- [SOURCE MATERIAL]

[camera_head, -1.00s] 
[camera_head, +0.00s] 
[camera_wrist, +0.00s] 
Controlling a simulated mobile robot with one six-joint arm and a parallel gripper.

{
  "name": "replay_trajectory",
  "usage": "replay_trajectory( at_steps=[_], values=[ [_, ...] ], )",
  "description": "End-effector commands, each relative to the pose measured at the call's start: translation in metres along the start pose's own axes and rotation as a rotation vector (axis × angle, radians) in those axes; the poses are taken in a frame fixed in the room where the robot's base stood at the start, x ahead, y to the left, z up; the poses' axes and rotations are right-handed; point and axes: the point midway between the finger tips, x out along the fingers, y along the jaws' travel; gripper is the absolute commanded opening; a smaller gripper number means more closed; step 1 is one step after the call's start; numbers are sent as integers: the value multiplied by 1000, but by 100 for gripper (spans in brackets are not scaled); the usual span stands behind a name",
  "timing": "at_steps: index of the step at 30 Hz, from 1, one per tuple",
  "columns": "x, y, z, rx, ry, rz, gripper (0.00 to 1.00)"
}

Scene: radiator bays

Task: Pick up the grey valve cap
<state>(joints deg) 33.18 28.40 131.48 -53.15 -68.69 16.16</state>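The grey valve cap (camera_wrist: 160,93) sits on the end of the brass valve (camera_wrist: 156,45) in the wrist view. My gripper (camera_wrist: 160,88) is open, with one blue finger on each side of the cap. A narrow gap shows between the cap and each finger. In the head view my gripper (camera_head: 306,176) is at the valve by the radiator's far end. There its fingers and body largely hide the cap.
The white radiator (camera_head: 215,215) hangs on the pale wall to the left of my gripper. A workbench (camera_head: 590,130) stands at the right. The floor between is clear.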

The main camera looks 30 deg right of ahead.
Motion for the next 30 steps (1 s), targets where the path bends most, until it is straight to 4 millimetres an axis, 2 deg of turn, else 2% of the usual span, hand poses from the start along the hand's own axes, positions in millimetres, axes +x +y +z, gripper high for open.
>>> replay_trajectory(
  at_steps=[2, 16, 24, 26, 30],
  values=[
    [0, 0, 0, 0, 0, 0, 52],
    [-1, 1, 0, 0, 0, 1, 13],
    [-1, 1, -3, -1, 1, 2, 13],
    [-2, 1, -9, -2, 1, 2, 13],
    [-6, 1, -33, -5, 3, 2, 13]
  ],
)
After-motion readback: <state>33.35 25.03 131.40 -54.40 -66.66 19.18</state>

--

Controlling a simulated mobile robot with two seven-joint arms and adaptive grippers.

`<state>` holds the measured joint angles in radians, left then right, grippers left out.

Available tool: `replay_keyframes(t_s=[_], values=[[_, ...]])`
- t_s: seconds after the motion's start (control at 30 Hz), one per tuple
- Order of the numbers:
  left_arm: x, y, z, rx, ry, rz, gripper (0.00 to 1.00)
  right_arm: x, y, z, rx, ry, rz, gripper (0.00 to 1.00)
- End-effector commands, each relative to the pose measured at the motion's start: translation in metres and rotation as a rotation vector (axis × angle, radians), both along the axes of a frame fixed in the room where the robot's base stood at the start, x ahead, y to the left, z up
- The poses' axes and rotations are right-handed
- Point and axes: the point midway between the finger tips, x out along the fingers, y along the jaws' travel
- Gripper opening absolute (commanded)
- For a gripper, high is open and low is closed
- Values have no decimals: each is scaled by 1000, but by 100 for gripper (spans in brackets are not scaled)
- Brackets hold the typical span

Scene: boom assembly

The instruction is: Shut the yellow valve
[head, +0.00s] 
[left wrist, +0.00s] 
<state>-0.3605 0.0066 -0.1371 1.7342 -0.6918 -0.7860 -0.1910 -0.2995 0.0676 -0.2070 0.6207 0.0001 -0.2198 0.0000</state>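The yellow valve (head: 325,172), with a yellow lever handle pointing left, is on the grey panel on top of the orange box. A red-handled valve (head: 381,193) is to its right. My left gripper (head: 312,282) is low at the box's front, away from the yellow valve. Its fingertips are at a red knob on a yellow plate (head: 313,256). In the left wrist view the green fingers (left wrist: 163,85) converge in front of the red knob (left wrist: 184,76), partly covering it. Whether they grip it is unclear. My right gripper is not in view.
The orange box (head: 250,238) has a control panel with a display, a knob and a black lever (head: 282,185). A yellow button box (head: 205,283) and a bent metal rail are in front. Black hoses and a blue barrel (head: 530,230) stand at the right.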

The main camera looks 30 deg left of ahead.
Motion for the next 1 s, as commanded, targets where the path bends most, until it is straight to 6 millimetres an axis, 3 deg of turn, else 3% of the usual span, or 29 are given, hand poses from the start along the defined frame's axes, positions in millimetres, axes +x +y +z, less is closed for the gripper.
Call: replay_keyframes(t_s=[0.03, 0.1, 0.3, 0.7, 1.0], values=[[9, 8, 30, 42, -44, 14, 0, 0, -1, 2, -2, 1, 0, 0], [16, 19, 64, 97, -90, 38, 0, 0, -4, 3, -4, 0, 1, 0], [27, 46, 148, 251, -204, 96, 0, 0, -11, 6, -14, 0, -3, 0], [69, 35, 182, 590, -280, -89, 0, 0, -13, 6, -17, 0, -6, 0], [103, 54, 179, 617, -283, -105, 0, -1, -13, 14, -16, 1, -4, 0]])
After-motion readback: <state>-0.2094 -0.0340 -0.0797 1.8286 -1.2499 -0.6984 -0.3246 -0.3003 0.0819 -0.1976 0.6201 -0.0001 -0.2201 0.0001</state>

- [SHORT PROBLEM] Write out only the lines that run from the line containing "[camera_head, -1.00s]" through the line containing "values=[ [_, ...]", both included, exactly as they appear above.

- [WRITTEN SOLUTION]
[camera_head, -1.00s] 
[camera_head, +0.00s] 
[camera_wrist, +0.00s] 
Controlling a simulated mobile robot with one six-joint arm and a parallel gripper.

{
  "name": "replay_trajectory",
  "usage": "replay_trajectory( at_steps=[_], values=[ [_, ...] ], )",

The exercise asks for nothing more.